EXERCISE DETAILS: Will you quote precisely the lines that run from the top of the material below to the line containing "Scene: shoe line", both ends included?

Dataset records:
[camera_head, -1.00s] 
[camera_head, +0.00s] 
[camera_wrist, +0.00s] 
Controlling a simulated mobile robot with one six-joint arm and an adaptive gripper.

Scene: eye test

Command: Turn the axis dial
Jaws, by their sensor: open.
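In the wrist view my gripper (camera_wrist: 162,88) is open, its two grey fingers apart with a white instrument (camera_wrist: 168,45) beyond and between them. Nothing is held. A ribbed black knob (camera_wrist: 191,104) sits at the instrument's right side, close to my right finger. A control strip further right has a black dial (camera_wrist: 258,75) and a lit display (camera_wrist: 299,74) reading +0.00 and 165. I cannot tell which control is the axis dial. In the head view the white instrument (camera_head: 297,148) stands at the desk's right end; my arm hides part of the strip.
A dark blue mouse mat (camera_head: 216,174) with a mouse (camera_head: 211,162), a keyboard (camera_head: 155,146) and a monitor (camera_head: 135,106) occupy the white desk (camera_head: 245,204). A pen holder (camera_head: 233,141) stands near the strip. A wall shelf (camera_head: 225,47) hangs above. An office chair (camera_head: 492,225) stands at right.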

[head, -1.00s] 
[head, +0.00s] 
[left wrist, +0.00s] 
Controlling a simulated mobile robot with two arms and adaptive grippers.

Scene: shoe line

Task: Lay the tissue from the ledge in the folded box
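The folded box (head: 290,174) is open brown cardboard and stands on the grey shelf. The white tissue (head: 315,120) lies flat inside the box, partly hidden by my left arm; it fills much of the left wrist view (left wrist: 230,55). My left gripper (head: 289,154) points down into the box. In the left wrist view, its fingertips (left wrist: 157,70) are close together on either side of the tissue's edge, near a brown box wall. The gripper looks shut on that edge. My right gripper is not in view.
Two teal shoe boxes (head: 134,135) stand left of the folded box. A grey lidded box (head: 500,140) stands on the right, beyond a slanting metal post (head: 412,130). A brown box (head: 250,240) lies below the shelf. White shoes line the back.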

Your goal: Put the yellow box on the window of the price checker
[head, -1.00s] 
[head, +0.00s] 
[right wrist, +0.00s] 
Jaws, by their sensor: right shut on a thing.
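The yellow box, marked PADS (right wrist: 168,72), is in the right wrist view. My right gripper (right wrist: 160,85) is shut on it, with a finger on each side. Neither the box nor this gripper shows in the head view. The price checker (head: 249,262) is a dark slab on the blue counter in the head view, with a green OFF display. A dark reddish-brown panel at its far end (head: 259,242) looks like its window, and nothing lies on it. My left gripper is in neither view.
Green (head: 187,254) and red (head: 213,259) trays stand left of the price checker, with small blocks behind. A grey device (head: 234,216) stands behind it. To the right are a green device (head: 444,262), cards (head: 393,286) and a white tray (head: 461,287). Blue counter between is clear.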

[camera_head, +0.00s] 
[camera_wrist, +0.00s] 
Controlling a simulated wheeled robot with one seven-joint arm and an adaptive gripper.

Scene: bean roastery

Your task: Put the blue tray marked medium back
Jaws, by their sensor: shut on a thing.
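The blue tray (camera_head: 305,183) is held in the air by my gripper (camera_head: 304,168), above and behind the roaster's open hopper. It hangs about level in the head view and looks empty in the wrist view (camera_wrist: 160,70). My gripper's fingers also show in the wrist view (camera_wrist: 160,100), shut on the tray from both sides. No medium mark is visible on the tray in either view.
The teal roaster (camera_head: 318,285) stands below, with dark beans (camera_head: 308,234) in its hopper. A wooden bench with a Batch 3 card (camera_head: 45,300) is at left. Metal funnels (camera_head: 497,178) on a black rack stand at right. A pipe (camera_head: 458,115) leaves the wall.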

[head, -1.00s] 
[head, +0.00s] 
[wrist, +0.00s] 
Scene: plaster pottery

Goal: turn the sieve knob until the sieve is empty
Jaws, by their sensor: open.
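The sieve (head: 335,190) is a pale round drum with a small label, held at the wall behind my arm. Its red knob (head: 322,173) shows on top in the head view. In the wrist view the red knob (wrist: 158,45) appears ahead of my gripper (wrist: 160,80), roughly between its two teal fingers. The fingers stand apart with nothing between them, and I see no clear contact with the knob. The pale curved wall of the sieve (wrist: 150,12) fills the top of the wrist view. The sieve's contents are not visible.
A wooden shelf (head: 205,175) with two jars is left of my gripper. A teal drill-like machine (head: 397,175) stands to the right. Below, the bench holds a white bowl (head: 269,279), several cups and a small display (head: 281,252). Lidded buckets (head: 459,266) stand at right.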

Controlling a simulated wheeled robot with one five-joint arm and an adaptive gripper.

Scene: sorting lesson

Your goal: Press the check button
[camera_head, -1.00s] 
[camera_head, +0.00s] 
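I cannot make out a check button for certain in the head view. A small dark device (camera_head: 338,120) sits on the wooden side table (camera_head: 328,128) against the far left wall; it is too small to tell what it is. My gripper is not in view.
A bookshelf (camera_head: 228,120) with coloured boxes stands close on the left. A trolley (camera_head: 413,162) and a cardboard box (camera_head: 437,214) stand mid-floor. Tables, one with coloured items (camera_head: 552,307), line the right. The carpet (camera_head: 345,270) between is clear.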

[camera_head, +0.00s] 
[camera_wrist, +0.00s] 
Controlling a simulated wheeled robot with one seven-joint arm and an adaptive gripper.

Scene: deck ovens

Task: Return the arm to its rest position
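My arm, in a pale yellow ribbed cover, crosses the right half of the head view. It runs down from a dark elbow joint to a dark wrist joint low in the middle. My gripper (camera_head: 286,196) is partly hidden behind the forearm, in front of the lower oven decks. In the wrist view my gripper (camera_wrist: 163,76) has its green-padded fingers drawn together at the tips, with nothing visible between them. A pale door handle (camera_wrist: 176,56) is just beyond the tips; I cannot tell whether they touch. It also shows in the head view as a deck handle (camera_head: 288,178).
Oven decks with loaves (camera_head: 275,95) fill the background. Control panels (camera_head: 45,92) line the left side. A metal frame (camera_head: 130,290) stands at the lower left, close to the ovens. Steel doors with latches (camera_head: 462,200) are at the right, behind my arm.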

ANSWER FOR THIS EXERCISE:
[camera_head, -1.00s] 
[camera_head, +0.00s] 
[camera_wrist, +0.00s] 
Controlling a simulated mobile robot with one six-joint arm and an adaptive gripper.

Scene: eye test

Command: Turn the axis dial
Jaws, by their sensor: open.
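In the wrist view my gripper (camera_wrist: 162,88) is open, its two grey fingers apart with a white instrument (camera_wrist: 168,45) beyond and between them. Nothing is held. A ribbed black knob (camera_wrist: 191,104) sits at the instrument's right side, close to my right finger. A control strip further right has a black dial (camera_wrist: 258,75) and a lit display (camera_wrist: 299,74) reading +0.00 and 165. I cannot tell which control is the axis dial. In the head view the white instrument (camera_head: 297,148) stands at the desk's right end; my arm hides part of the strip.
A dark blue mouse mat (camera_head: 216,174) with a mouse (camera_head: 211,162), a keyboard (camera_head: 155,146) and a monitor (camera_head: 135,106) occupy the white desk (camera_head: 245,204). A pen holder (camera_head: 233,141) stands near the strip. A wall shelf (camera_head: 225,47) hangs above. An office chair (camera_head: 492,225) stands at right.

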[head, -1.00s] 
[head, +0.00s] 
[left wrist, +0.00s] 
Controlling a simulated mobile robot with two arms and adaptive grippers.

Scene: shoe line

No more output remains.